According to sources from the government, some of the savings from the fuel subsidy removal will be channeled into economy-driving activities such as low-interest loans for MSME businesses as well as acquiring mass transit CNG buses to promote cleaner transportation (Nigeria has  a proven gas reserves of 209.5 trillion cubic feet (TCF) which is capable of powering CNG vehicles. Furthermore, Nigeria recently unveiled her energy transition plan, putting in place concrete action steps towards decarbonization such as the deployment of decentralized renewable energy (DRE) infrastructure; the expansion of transmission and distribution network; the upgrade of central generation capacity to achieve 42 GW of operation capacity in 2030 and the post-2030 deployment of a centralized RE- solar PV infrastructure and corresponding storage with hydrogen starting in 2040.

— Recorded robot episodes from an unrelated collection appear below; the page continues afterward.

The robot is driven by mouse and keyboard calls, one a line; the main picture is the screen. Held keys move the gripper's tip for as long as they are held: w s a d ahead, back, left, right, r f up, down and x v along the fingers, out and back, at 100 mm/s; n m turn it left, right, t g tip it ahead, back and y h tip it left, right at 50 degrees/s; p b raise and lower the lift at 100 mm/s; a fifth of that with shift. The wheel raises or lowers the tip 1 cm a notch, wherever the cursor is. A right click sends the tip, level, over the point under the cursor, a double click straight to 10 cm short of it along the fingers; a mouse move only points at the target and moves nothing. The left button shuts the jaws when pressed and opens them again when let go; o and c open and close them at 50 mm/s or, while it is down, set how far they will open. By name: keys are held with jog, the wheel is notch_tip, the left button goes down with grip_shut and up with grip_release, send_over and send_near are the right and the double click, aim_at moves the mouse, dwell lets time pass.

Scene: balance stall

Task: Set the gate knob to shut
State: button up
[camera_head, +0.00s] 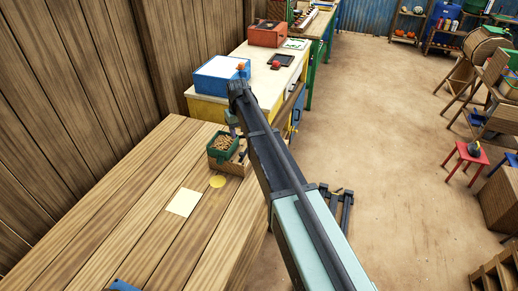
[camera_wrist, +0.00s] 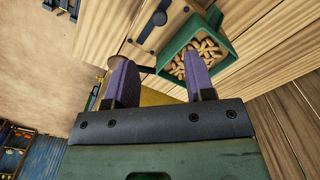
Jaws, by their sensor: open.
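A green hopper (camera_head: 224,147) of peanuts sits on a wooden box (camera_head: 238,163) at the far end of the plank table. The hopper also shows in the wrist view (camera_wrist: 228,47). A dark elongated knob (camera_wrist: 156,20) with a rounded middle is on the wooden face beside the hopper, probably the gate knob. Its setting cannot be read. My gripper (camera_wrist: 160,78) is open, its two purple fingers apart, and the knob lies beyond their tips, untouched. In the head view my arm hides part of the area around the box, and the knob cannot be made out there.
A yellow disc (camera_head: 217,181) and a pale square sheet (camera_head: 183,202) lie on the table (camera_head: 130,225). Beyond stands a cream-topped counter with a blue-and-white box (camera_head: 221,76) and a red box (camera_head: 267,34). A plank wall borders the left; open floor lies right.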

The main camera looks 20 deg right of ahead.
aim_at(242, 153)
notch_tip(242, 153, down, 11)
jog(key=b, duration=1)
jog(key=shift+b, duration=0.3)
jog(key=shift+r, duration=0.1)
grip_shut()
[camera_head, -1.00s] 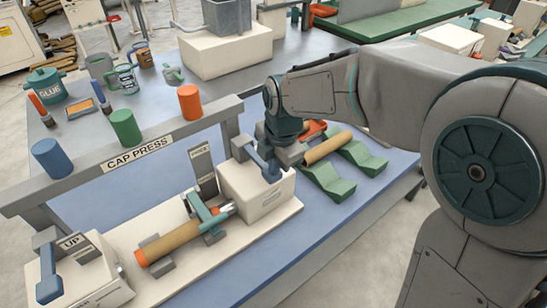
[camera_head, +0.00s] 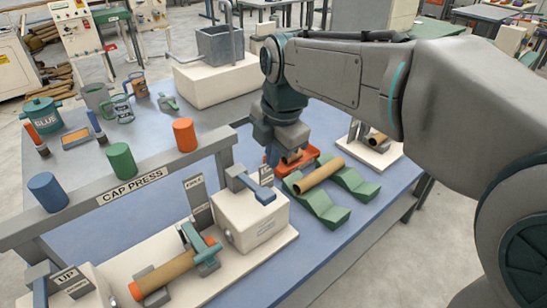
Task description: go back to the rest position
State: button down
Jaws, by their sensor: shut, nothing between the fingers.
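My gripper (camera_head: 279,160) hangs from my arm near the middle of the view, pointing down. It is shut and empty. It is over or just in front of an orange tray (camera_head: 300,167), which it partly hides. A cardboard tube (camera_head: 319,174) lies on two green cradles (camera_head: 318,203) to the right of my gripper. The fingertips are small and partly hard to make out against the tray.
A grey cap press frame (camera_head: 150,178) with blue, green and orange caps stands at the left. Another tube (camera_head: 170,277) lies clamped on a cream base. A white box with a blue-handled lever (camera_head: 252,187) stands close to my gripper. A cream stand (camera_head: 375,152) is at the right.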

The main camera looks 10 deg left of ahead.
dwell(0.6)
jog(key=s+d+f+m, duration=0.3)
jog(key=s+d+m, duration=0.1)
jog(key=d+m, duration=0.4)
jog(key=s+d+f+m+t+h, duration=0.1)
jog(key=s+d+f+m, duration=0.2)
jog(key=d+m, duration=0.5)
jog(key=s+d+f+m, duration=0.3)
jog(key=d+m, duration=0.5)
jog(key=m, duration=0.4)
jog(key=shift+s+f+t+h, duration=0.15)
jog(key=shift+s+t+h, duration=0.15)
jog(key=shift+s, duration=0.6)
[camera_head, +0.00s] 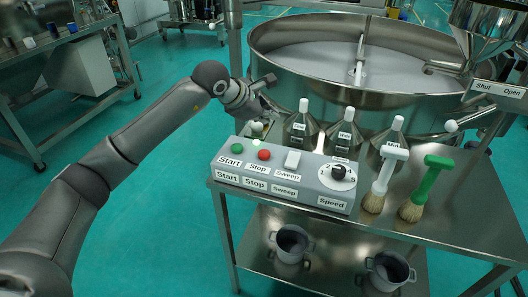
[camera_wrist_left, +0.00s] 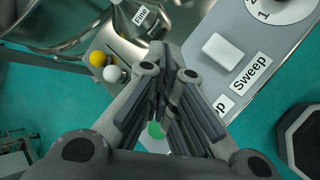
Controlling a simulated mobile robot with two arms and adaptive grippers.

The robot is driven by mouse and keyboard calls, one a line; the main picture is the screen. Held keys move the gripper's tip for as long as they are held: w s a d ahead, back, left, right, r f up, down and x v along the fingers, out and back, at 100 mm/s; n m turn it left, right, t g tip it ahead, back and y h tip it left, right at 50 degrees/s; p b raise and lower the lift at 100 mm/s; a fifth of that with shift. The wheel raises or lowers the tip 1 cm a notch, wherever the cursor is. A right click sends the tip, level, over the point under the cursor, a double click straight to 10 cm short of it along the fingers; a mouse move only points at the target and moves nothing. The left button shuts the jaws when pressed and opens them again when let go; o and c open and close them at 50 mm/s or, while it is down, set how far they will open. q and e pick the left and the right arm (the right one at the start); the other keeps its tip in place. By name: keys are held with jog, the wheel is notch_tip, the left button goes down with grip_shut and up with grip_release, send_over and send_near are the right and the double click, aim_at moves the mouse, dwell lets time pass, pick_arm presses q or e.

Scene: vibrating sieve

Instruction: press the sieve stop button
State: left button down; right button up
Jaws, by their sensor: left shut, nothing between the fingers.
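The grey control box (camera_head: 270,185) stands on the steel table's left end. Its red Stop button (camera_head: 264,154) sits between the green Start button (camera_head: 237,149) and the white Sweep switch (camera_head: 292,159). My left gripper (camera_head: 264,108) is shut and empty, above and behind the box's left half, apart from the red button. In the left wrist view its fingers (camera_wrist_left: 168,75) cover the Stop button. Green (camera_wrist_left: 155,130) shows through a gap between the fingers, and the white Sweep switch (camera_wrist_left: 221,50) is visible right of them. My right gripper is not seen.
The large round sieve (camera_head: 300,75) stands behind. Several steel bottles (camera_head: 345,143) with white caps stand behind the box. A white-handled brush (camera_head: 384,180), a green-handled brush (camera_head: 425,188) and the speed knob (camera_head: 338,172) are to the right. Pots (camera_head: 291,242) sit on the lower shelf.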

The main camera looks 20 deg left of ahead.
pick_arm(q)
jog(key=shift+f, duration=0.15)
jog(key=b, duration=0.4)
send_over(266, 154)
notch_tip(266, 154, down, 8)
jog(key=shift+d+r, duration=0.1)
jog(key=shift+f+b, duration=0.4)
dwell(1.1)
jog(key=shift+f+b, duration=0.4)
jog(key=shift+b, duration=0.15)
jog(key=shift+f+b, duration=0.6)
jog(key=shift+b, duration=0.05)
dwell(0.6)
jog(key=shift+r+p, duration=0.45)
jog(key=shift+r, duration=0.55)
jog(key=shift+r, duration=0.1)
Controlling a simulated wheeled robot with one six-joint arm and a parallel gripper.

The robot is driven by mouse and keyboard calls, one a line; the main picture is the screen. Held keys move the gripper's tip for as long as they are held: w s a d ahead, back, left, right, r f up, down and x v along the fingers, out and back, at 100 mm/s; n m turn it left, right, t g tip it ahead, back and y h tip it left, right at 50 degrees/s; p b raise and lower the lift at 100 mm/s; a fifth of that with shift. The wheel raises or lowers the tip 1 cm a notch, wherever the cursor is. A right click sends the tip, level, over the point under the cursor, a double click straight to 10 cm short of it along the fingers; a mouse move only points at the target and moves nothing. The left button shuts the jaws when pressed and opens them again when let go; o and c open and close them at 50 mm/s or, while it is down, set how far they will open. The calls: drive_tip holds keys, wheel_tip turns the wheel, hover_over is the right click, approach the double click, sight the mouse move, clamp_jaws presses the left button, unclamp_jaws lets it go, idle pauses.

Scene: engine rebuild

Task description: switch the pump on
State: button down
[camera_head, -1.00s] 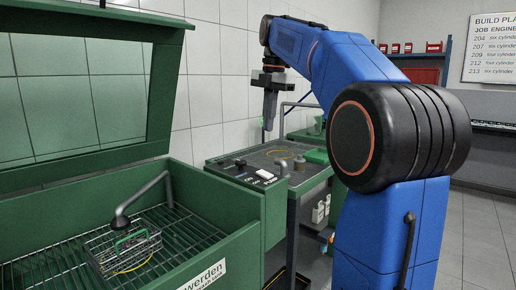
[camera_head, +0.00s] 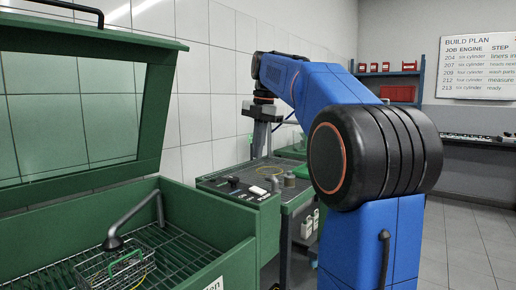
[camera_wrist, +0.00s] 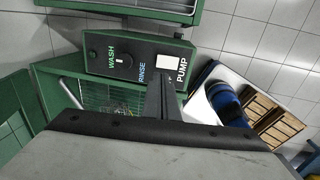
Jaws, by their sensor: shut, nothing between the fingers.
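The washer's green control box (camera_head: 262,222) stands at the right end of the wash basin. Its dark top panel (camera_wrist: 103,49) carries a round black knob (camera_wrist: 124,61) between the words WASH and RINSE. A white square (camera_wrist: 168,62), which looks like the pump switch, sits beside the word PUMP. My gripper (camera_wrist: 160,98) is shut and empty. In the wrist view its fingertips overlap the panel edge near the white square and hide part of the lettering. In the head view my gripper (camera_head: 258,146) points down above and behind the box; contact cannot be told.
The green wash basin (camera_head: 225,255) is open, its framed lid (camera_head: 150,115) raised. A wire basket (camera_head: 120,275) and a bent spout (camera_head: 135,222) are in it. Floor is clear at right.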

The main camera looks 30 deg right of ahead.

Some reports suggest that the removal of subsidies may result in lower demand for petroleum products due to higher prices. However, the ensuing depreciation of the naira also meant that it became more costly in naira.

Some of the implication of this policy is that while the government may save revenue by eliminating subsidies, the country spends a significantly higher amount on importing the product, adding to the demand pressure on the dollar.

The continue importation of  petroleum products in the country has cost Nigeria a staggering N23.5 trillion over the last five years and this trend will not end unless the country fixes its four refineries.

Lastly, as Nigeria awaits the full take off of the newly commissioned Dangote Refinery and the availability of domestic supply, the end of fuel importation may still be far.

The removal of fuel subsidy in Nigeria, although coming with immediate challenges, opens myriads of opportunities that can drive Nigeria’s Energy Transition Plan. With the Nigeria Government’s bold policy direction in engendering cost reflective energy pricing system, Nigeria is fast becoming a central hub for investors and businesses alike in the renewable energy space in Africa.